Absolutely continuous on every closed interval iff $\int_{\mathbb{R}}f'(t)dt = 1$

Question

Let $f: \mathbb{R}\rightarrow \mathbb{R}$ be a non-negative increasing function with $$\lim_{t\to-\infty}f(t) = 0, \lim_{t\to\infty}f(t) = 1$$

Prove that $f$ is absolutely continuous on every closed interval iff $\int_{\mathbb{R}}f'(t)dt = 1$.

The forward direction isn't any problem. If $f$ is absolutely continuous on every closed bounded interval, then I can just apply the fundamental theorem of calculus to $f$ on $[-n,n]$ and then take the limits.

How could I go about proving the backwards direction though? I thought about trying to prove that $f$ must be an indefinite integral, but I'm still a bit stuck.

But all I can come up with for that approach is to first define $h(x) = \int_a^x f'(t)dt$, for some fixed $a$. Then $h'(x) = \frac{d}{dx}\int_a^x f'(t)dt = f'(x)$. I'm not really sure where to go from here.
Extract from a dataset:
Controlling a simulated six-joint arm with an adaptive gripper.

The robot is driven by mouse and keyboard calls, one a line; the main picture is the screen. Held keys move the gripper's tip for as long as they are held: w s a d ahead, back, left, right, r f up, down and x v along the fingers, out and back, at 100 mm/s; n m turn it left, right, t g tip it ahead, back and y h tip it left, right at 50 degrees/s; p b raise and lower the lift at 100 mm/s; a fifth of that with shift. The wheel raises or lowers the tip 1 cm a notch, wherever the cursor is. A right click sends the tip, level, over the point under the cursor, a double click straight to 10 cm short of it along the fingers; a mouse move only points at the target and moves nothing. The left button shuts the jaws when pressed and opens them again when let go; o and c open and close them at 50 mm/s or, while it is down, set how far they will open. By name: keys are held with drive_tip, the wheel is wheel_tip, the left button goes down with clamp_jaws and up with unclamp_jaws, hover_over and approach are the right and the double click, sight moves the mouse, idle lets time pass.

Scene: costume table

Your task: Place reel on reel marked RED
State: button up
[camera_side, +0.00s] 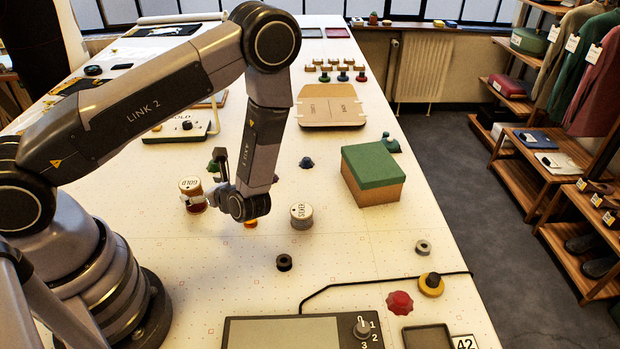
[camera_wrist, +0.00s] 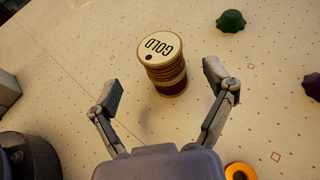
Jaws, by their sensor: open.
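A reel labelled GOLD (camera_side: 190,184) stands at the left of my gripper in the side view, on top of a dark red band. In the wrist view the GOLD reel (camera_wrist: 158,50) is upright, with the dark red winding (camera_wrist: 171,80) of what looks like a second reel directly beneath it. No RED label is visible. A reel labelled SILVER (camera_side: 301,215) stands apart to the right. My gripper (camera_side: 206,184) is open and empty beside the stack. In the wrist view its fingers (camera_wrist: 163,82) are spread either side of the stack, with gaps showing.
A green-lidded box (camera_side: 373,174) stands to the right. A dark ring (camera_side: 284,262) and a yellow ring (camera_wrist: 239,171) lie nearby. A dark green knob (camera_wrist: 231,20) sits right of the stack in the wrist view. A control panel (camera_side: 290,333) occupies the front.

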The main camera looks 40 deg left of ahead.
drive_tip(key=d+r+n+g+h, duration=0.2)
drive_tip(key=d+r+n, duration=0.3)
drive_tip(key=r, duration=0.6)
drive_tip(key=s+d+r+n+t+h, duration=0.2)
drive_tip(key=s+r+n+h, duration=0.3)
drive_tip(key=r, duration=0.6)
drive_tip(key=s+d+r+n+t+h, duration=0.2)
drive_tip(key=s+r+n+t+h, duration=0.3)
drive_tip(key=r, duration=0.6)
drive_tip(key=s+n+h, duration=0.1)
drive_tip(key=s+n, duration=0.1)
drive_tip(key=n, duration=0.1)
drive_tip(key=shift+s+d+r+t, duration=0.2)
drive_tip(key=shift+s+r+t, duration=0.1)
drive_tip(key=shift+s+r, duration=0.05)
I'm tempted to say that, because the derivatives of the two functions are equal, the functions themselves must differ by a constant almost everywhere, and since $h$ is an indefinite integral it would then follow that $f$ is an indefinite integral and thus absolutely continuous. But this makes no use of the assumption that $\int_{\mathbb{R}}f'(t)dt = 1$, so I assume I'm making a mistake somewhere.

Any thoughts would be greatly appreciated.

Thanks in advance.

Answer 1

Hint: Use Fatou's Lemma and definition of derivative to show that $f(b)-f(a) \leq \int_a^{b} f'(t)dt$ whenever $a <b$. Now use the fact that $f'$ is integrable so given $\epsilon >0$ there exists $\delta >0$ such that $\int_E f'(t)dt <\epsilon$ whenever $m(E) <\delta$. Absolute continuity of $f$ on finite intervals now follows easily.

Answer 2

For the converse, we have already that $\int_{a}^{b} f' \leq f(b)-f(a) $ when $a < b$ from the monotonicity of $f$. So now, assume for a contradiction that $\int_{a}^{b} f' < f(b) -f(a)$. \begin{align*} 1 &= \int_{-\infty}^{a} f' + \int_{a}^{b} f' + \int_{b}^{\infty} f'\\ &< f(b) - f(a) + \int_{-\infty}^{a} f' + \int_{b}^{\infty} f' \\ & \leq f(b) - f(a) - \lim_{t \to -\infty} f(t) + f(a) + \lim_{t \to \infty} f(t) - f(b) \\ &= 1 \\ \end{align*} Therefore, $\int_{a}^{b} f' = f(b) - f(a)$.